Alguns anos mais tarde o fanatismo irrompeu com resultados ainda mais terríveis. Disse Lutero: “Para eles as Escrituras Sagradas não eram senão letra morta, e todos começaram a clamar: ‘O Espírito! O Espírito!’ Mas com certeza não seguirei para onde o seu espírito os conduz” [J. H. Merle D’Aubigné. History of the Reformation of the Sixteenth Century, livro 10, cap. 10].
Thomas Münzer, o mais ativo dos fanáticos, era homem de considerável habilidade, mas não aprendera a verdadeira religião: “Tinha o desejo de reformar o mundo, e esquecia-se, como o fazem todos os entusiastas, de que a reforma deveria começar consigo mesmo” [J. H. Merle D’Aubigné. History of the Reformation of the Sixteenth Century, livro 9, cap. 8]. Não estava disposto a ficar em segundo lugar, nem mesmo em relação a Lutero. Ele próprio pretendia haver sido divinamente incumbido de introduzir a verdadeira reforma: “Aquele que possui este espírito, possui a verdadeira fé, ainda que em sua vida nunca houvesse visto as Escrituras” [J. H. Merle D’Aubigné. History of the Reformation of the Sixteenth Century, livro 10, cap. 10].

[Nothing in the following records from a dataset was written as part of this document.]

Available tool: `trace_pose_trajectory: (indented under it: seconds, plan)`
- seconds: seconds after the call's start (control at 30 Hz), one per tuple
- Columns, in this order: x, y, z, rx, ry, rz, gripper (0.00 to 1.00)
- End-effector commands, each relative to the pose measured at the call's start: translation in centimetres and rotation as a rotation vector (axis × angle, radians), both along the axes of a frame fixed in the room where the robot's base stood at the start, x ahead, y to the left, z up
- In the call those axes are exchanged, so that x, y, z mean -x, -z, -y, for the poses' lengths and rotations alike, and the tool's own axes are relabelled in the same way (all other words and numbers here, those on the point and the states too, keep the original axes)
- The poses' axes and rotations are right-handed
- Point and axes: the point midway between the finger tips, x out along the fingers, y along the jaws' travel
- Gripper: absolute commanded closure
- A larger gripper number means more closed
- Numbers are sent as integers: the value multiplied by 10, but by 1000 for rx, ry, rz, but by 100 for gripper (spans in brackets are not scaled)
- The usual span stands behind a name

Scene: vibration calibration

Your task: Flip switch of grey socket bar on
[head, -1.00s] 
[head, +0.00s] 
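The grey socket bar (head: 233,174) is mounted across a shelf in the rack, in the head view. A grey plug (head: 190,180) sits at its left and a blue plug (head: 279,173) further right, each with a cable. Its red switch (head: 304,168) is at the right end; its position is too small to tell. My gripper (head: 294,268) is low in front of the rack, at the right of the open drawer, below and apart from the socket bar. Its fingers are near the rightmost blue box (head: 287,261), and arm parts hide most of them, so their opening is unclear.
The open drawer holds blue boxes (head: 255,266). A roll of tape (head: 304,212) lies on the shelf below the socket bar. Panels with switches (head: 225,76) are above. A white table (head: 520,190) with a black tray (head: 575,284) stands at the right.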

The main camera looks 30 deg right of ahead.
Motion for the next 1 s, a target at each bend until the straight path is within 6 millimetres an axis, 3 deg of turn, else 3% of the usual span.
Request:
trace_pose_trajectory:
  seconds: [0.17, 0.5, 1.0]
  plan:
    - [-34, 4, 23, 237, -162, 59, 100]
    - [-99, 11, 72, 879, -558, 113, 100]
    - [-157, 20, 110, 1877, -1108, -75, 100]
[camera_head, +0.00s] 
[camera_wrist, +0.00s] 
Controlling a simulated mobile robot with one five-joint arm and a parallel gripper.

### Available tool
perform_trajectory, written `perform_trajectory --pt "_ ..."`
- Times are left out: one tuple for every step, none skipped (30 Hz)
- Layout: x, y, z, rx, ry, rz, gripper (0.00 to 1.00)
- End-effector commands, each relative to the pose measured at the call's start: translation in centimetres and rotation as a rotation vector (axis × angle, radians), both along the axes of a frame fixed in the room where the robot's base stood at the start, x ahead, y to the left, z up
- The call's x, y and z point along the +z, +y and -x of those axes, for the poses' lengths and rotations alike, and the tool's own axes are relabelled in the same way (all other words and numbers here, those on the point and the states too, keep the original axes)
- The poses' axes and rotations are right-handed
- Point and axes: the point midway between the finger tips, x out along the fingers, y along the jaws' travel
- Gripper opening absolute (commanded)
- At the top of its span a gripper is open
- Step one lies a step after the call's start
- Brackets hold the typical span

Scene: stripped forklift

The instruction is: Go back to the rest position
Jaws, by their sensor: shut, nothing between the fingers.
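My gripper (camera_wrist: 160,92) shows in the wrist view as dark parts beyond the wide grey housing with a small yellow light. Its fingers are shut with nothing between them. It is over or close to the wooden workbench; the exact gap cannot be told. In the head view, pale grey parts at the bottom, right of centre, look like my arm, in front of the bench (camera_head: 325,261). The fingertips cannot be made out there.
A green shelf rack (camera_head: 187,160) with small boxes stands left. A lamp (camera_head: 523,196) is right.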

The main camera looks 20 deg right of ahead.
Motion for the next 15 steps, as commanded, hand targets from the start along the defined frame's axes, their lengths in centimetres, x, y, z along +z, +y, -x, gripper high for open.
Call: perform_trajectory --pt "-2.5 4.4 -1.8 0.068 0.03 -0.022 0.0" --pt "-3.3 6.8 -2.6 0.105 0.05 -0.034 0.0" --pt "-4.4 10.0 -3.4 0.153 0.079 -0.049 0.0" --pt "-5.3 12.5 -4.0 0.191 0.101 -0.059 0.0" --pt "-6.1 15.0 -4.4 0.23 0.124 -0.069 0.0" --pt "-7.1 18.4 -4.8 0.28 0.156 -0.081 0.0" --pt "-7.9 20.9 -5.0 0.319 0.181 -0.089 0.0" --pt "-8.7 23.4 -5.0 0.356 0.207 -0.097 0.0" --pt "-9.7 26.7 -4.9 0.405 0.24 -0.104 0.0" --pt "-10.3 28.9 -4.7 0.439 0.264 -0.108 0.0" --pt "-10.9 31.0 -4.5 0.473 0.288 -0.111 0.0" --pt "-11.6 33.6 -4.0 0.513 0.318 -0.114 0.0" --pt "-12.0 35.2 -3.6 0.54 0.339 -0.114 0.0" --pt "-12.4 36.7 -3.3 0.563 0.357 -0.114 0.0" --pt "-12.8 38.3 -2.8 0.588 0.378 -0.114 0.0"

Os ensinadores fanáticos se deixaram levar por sentimentos, considerando todo pensamento e impulso como sendo a voz de Deus. Alguns até mesmo queimavam suas Bíblias. As doutrinas de Münzer foram recebidas com entusiasmo por milhares. Logo ele declarava que obedecer aos príncipes era tentar servir simultaneamente a Deus e a Belial.
Os ensinos revolucionários de Münzer levaram o povo a romper com todo domínio. Seguiram-se terríveis cenas de contenda, e os campos da Alemanha se encharcaram de sangue.
Agonia oprime Lutero
Os príncipes romanistas declararam que aquela rebelião era fruto das doutrinas de Lutero. Tal acusação só poderia causar grande angústia ao reformador, e isto porque a causa da verdade estava sendo classificada com o mais desprezível fanatismo. Por outro lado, os chefes da revolta odiavam Lutero. Este não apenas se opusera às pretensões de divina inspiração que aqueles reclamavam, como ainda os declarara rebeldes à autoridade civil. Em represália, denunciaram-no como um vil pretensioso.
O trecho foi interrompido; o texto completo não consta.